Na verdade, o texto constitucional de 1988 pôde vir à luz em virtude da peculiar modalidade que o poder constituinte adquiriu na efervescência da sociedade brasileira nos 80. Na década de 80 do século passado, sobretudo na esteira da convocação do Congresso Constituinte estabelecida pela Emenda Constitucional no 26, de 27 de novembro de 1985, e prosseguindo até a promulgação do texto constitucional de 1988, o Brasil vivenciou um dos mais importantes momentos de ativação política da sociedade civil organizada, momento este que, dando continuidade ao processo de mudança política iniciado na década de 70, contribuiu para a inflexão do regime militar e a construção de instituições representativas, democráticas e republicanas.

Na conjuntura atual, no debate eleitoral presidencial, pelo menos duas propostas já foram sugeridas, que, embora com graus de gravidade diferentes, trazem preocupação. Uma, prenhe de ambiguidade, é a contida Programa de Governo da Coligação O Povo Feliz de Novo (PT-PCdoB-PROS), registrado no Tribunal Superior Eleitoral, que sugere uma nova constituição, para realizar o “desafio de refundar e aprofundar a democracia no Brasil”. É sabido o itinerário errático do Partido dos Trabalhadores em matéria constituinte, como foi, mais recentemente, a proposta de uma tal “constituinte exclusiva” para a reforma política, vocalizada pela então presidente Dilma Rousseff.

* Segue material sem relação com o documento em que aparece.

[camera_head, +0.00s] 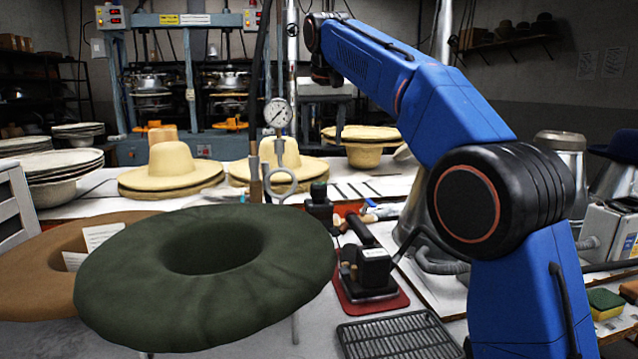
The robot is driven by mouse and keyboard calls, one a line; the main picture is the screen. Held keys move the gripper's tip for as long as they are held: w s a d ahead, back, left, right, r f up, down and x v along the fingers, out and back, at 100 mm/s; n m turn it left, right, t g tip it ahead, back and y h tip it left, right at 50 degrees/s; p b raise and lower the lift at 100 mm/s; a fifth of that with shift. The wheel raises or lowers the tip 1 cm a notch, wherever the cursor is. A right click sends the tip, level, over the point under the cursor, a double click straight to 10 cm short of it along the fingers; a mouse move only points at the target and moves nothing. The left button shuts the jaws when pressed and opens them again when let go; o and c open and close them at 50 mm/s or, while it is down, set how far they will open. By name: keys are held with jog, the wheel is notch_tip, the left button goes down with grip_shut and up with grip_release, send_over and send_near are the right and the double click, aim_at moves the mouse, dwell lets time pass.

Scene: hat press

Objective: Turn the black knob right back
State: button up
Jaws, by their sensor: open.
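I cannot make out with certainty which part is the black knob. My blue arm rises from the lower right and reaches toward the upper middle, near the press's right side. Its dark wrist end shows there, but my gripper's fingers cannot be seen.
A dark green hat (120,300) fills the left foreground, with a brown hat (20,285) behind it. Tan hats (172,165) stand on the white table. A pressure gauge (278,113) on a pipe, a black iron (366,268) and a grey box (607,232) are nearby.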

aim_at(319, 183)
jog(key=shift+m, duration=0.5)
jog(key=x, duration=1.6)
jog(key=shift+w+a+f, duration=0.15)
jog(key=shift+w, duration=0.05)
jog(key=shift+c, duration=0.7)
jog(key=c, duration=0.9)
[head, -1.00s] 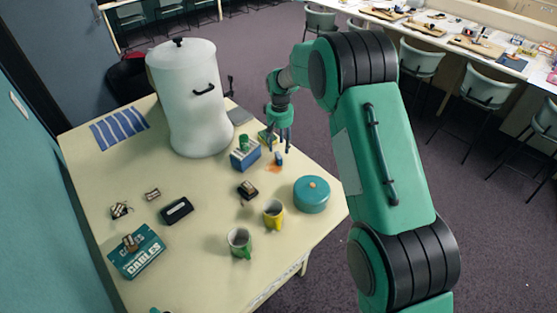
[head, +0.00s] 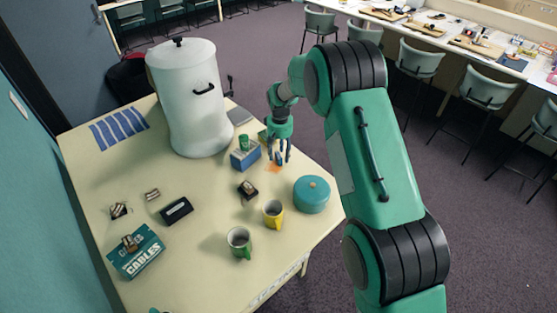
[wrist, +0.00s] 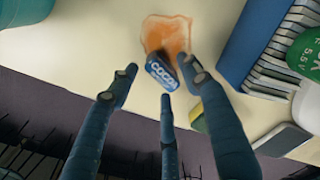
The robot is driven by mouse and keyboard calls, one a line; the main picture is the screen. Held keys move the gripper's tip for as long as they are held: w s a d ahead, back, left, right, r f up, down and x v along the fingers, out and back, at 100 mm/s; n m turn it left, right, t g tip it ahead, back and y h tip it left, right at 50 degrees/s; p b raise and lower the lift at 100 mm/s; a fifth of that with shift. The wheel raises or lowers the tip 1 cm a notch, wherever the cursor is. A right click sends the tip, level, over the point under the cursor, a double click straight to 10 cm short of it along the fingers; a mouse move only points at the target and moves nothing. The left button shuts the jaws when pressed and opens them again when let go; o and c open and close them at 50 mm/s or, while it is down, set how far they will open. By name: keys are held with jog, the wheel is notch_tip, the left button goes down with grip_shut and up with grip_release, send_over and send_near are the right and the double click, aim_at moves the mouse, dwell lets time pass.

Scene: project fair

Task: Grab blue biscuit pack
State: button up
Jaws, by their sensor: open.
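In the head view the pack (head: 277,158) is small and partly hidden behind my fingers. My gripper (wrist: 162,82) is open, with its three dark blue fingers spread around the near side of the pack. Nothing is held between them. In the head view my gripper (head: 279,152) points down over the stain near the table's right edge. Whether any finger touches the pack cannot be told.
A blue box with pale slots (head: 245,160) stands close to the left of my gripper; it also shows in the wrist view (wrist: 240,45). A teal round tin (head: 311,195), a yellow mug (head: 273,214) and a white urn (head: 195,115) stand around. The table edge is close.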

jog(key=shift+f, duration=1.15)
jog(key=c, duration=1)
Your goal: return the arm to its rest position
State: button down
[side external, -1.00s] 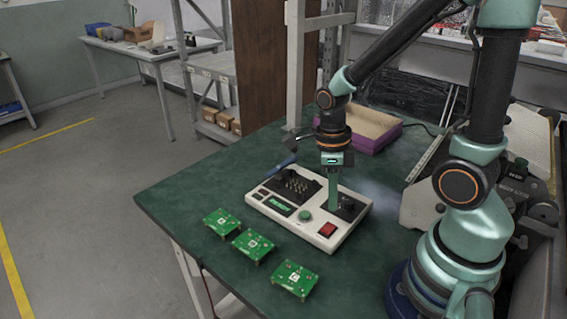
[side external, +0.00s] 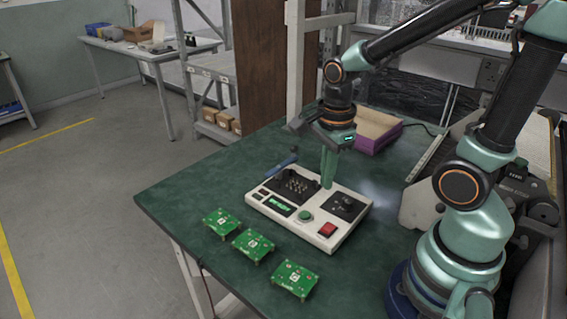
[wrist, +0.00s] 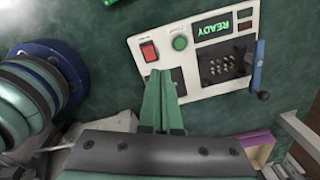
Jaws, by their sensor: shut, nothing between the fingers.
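My gripper (side external: 327,182) is shut and empty. In the side external view it hangs above the back edge of the white test box, its fingers tilted slightly. The wrist view shows the shut fingers (wrist: 160,78) together over the box, near its dark square plate. My arm (side external: 440,35) is bent, with the upper part reaching left from the base at the right. The white test box (side external: 278,217) lies on the green table; in the wrist view its screen (wrist: 213,28) reads READY.
Three green circuit boards (side external: 221,223) (side external: 253,245) (side external: 294,279) lie along the table's front edge. A blue-handled lever (side external: 287,161) stands at the box's left end. A purple-sided tray (side external: 378,132) lies behind. The left part of the green table (side external: 190,190) is clear.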

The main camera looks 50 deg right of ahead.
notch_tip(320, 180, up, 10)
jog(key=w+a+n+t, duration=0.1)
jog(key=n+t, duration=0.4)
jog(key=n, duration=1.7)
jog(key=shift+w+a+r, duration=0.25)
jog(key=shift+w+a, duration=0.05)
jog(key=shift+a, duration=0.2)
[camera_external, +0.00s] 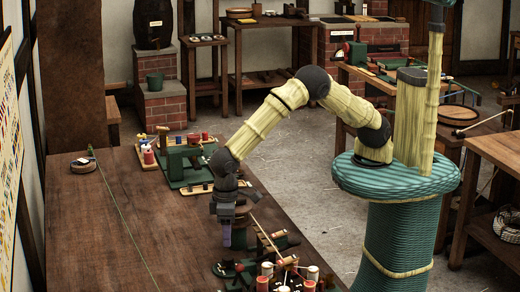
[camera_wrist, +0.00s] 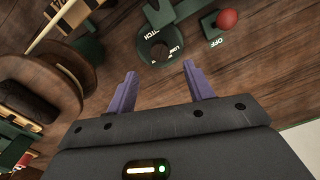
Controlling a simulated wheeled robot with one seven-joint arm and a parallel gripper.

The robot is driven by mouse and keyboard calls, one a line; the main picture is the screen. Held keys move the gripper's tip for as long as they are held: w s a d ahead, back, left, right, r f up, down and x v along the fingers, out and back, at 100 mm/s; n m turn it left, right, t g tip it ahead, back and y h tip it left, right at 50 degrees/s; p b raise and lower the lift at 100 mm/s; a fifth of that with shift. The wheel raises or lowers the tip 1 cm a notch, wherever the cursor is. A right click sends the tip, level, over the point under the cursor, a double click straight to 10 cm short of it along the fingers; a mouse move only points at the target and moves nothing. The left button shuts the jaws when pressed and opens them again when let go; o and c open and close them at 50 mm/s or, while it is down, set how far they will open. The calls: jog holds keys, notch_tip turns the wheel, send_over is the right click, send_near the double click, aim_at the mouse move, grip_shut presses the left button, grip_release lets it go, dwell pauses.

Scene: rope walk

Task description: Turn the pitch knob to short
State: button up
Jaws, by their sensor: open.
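My gripper (camera_wrist: 160,68) is open in the wrist view, its two purple fingers apart with nothing between them. A dark green round part (camera_wrist: 145,45), probably the pitch knob, lies just beyond the fingertips. White lettering beside it is partly legible and seems to include "PITCH"; I cannot read the knob's setting. In the outside view my gripper (camera_external: 225,238) points down above the bench, next to the green machine at the near end. The knob cannot be picked out there.
A red ball (camera_wrist: 227,18) sits by a plate marked "OFF", right of the knob. A wooden drum (camera_wrist: 35,85) stands left of my fingers. The wooden bench (camera_external: 115,220) is mostly clear at left. Another green machine (camera_external: 190,165) stands farther back.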

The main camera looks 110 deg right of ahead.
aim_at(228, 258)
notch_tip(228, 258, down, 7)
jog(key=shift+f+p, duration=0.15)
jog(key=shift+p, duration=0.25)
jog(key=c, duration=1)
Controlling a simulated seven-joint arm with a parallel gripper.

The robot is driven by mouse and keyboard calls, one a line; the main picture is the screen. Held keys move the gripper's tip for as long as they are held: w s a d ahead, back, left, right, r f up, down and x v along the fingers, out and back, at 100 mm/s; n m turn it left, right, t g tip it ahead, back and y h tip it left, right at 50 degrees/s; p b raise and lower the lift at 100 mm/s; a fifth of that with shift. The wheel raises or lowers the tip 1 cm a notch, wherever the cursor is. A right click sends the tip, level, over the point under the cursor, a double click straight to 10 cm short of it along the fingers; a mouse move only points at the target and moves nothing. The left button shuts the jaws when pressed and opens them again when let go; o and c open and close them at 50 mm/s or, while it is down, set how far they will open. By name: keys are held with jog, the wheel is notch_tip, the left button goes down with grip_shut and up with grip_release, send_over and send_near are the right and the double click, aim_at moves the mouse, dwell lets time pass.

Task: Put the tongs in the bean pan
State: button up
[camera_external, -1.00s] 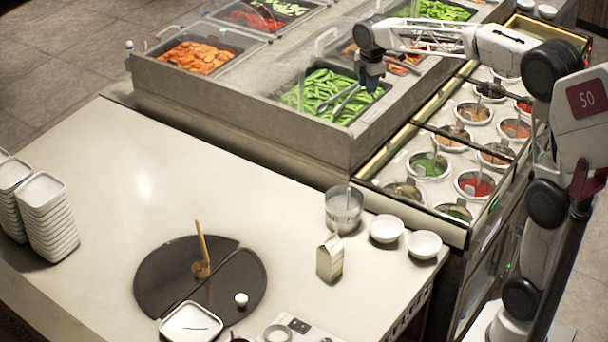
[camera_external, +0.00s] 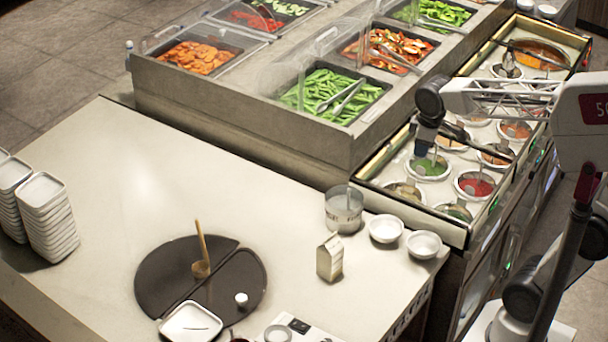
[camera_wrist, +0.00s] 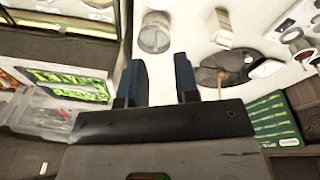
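The metal tongs (camera_external: 343,97) lie on the green beans in the bean pan (camera_external: 322,121), with their handle end toward the pan's right rim. The two tong arms are spread in a V. My gripper (camera_external: 422,148) is to the right of the bean pan, above the sauce wells and apart from the tongs. In the wrist view my gripper (camera_wrist: 160,60) has its two dark fingers apart, with nothing between them. Green beans (camera_wrist: 70,85) show at the left of the wrist view; I cannot make out the tongs there.
Sauce wells with ladles, including a green one (camera_external: 428,168) and a red one (camera_external: 476,184), lie under and around my gripper. Clear covers (camera_external: 300,75) stand over the pans.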

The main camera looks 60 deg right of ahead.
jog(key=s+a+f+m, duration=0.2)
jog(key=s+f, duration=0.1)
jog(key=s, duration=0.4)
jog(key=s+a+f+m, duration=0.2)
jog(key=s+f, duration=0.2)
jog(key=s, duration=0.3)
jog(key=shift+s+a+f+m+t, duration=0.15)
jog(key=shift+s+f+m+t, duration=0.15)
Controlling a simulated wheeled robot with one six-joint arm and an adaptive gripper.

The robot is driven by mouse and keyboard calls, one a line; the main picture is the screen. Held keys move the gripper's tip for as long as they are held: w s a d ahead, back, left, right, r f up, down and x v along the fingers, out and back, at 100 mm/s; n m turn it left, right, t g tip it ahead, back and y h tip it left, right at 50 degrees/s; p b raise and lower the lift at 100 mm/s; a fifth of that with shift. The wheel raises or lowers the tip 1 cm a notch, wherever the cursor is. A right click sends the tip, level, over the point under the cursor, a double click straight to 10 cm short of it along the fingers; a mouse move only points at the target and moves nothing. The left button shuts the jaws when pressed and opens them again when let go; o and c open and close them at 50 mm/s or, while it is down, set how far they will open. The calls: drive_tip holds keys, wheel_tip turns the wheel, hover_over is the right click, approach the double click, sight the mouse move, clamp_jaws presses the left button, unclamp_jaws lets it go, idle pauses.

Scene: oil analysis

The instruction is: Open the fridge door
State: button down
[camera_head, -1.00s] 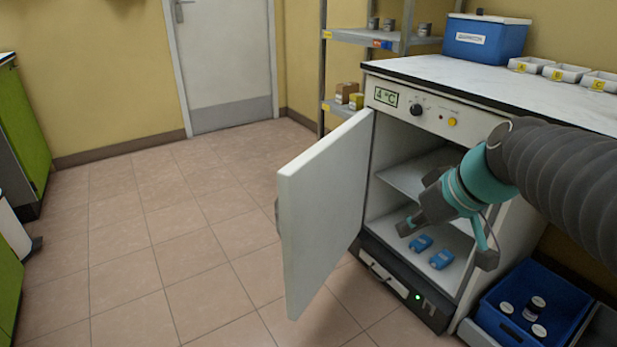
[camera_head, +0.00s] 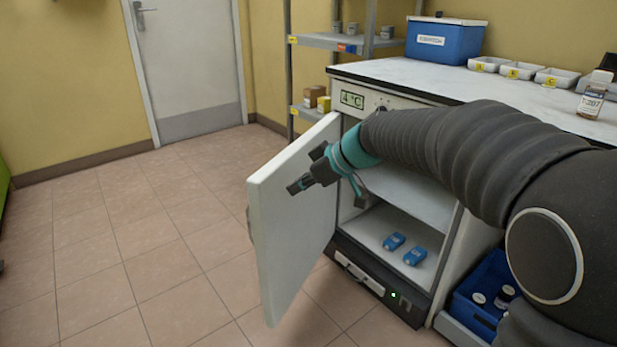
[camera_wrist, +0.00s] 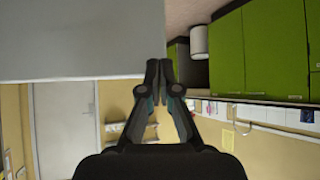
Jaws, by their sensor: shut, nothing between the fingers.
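The fridge (camera_head: 362,252) stands under the counter with its white door (camera_head: 290,220) swung well out to the left, showing the inner face. Inside are a shelf and two blue boxes (camera_head: 404,248) on the lower level. My gripper (camera_head: 293,189) is shut and empty, in front of the door's inner face near its outer edge. In the wrist view my shut fingertips (camera_wrist: 158,62) lie at the edge of the pale door panel (camera_wrist: 70,40). I cannot tell whether they touch it. The door's handle side is hidden.
Above the fridge, the white countertop (camera_head: 440,80) carries a blue box (camera_head: 445,50), small white trays and a bottle (camera_head: 594,97). A blue crate (camera_head: 482,290) with jars sits to the fridge's right. The tiled floor (camera_head: 130,250) left of the door is clear.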

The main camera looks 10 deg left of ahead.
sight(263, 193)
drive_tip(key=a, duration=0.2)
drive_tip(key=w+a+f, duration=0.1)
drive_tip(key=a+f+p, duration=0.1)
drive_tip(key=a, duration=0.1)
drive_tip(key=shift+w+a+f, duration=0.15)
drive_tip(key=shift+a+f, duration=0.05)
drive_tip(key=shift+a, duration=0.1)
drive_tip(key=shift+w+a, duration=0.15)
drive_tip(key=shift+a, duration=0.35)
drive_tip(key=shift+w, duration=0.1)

A outra, extremamente tosca, populista e autoritária, é a formulada pelo general da reserva Hamilton Mourão, candidato a vice-presidente na chapa encabeçada por Jair Bolsonaro, de fazer-se uma nova constituição por um conselho de notáveis – sabe-se lá à imagem e semelhança de quê e de quem – e submetê-la a um plebiscito. Uma verdadeira volta à barbárie político-constitucional, misturando “pronunciamento” a bolivarianismo caboclo.

Pelo menos desde que o Abade de Sieyès, autor do panfleto “Quem é o Terceiro Estado?” (há tradução no Brasil com o título de “A constituinte burguesa”) e trazido à luz durante a Revolução Francesa, cultiva-se o método liberal e, depois, o liberal-democrático, pelo qual uma constituição se faz por meio de uma assembleia constituinte, isto é, por meio de representantes eleitos para fazê-la. No Brasil, assim se fez em 1823, embora o primeiro imperador tiranicamente a abortasse, e, com sucesso, em 1890-1891, 1933-1943, 1946 e 1987-1988. A alternativa é a constituição outorgada, oriunda das ditaduras, totalitarismos e autoritarismos de diversos jaezes, em que bem cabe a proposta do general-candidato a vice-presidente. “Vade retro, Satana”!

Filomeno Moraes

Cientista Político. Doutor em Direito (USP). Livre-Docente em Ciência Política (UECE). Estágio pós-doutoral pela Universidade de Valência (Espanha). Publicou os livros “Estado, constituição e instituições políticas: aproximações a propósito da reforma política brasileira” (Belo Horizonte: Arraes Editores, 2021) e “A ‘outra’ Independência a partir do Ceará: apontamentos para a história do nascente constitucionalismo brasileiro” (Fortaleza: Edições UFC, 2022), e o e-book “Crônica do processo político-constitucional brasileiro (2018-2022).” (Fortaleza: Edições Inesp, 2022).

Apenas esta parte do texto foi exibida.